EXERCISE TASK: Reproduce the listing below without any change.

--

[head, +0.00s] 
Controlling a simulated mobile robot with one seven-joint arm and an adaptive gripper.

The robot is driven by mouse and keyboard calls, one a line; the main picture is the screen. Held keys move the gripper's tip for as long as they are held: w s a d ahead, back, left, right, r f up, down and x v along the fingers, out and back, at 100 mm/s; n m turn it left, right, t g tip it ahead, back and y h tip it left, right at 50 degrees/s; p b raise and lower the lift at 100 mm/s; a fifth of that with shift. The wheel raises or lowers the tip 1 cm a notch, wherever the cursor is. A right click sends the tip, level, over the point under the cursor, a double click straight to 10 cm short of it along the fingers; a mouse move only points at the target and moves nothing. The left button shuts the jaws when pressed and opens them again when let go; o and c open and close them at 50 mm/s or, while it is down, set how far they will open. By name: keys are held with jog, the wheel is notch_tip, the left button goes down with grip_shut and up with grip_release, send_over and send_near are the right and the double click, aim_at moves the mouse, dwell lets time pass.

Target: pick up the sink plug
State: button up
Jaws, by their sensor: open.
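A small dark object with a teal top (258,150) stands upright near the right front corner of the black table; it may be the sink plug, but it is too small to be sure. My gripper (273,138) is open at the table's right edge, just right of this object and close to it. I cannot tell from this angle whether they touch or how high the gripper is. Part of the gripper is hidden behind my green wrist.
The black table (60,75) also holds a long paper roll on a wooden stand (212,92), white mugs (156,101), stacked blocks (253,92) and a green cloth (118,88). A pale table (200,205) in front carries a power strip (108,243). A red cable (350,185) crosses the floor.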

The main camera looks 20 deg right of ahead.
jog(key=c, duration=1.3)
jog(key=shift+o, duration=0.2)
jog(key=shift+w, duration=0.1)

--

ANSWER TO THIS PROBLEM:
[head, +0.00s] 
Controlling a simulated mobile robot with one seven-joint arm and an adaptive gripper.

The robot is driven by mouse and keyboard calls, one a line; the main picture is the screen. Held keys move the gripper's tip for as long as they are held: w s a d ahead, back, left, right, r f up, down and x v along the fingers, out and back, at 100 mm/s; n m turn it left, right, t g tip it ahead, back and y h tip it left, right at 50 degrees/s; p b raise and lower the lift at 100 mm/s; a fifth of that with shift. The wheel raises or lowers the tip 1 cm a notch, wherever the cursor is. A right click sends the tip, level, over the point under the cursor, a double click straight to 10 cm short of it along the fingers; a mouse move only points at the target and moves nothing. The left button shuts the jaws when pressed and opens them again when let go; o and c open and close them at 50 mm/s or, while it is down, set how far they will open. By name: keys are held with jog, the wheel is notch_tip, the left button goes down with grip_shut and up with grip_release, send_over and send_near are the right and the double click, aim_at moves the mouse, dwell lets time pass.

Target: pick up the sink plug
State: button up
Jaws, by their sensor: open.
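A small dark object with a teal top (258,150) stands upright near the right front corner of the black table; it may be the sink plug, but it is too small to be sure. My gripper (273,138) is open at the table's right edge, just right of this object and close to it. I cannot tell from this angle whether they touch or how high the gripper is. Part of the gripper is hidden behind my green wrist.
The black table (60,75) also holds a long paper roll on a wooden stand (212,92), white mugs (156,101), stacked blocks (253,92) and a green cloth (118,88). A pale table (200,205) in front carries a power strip (108,243). A red cable (350,185) crosses the floor.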

The main camera looks 20 deg right of ahead.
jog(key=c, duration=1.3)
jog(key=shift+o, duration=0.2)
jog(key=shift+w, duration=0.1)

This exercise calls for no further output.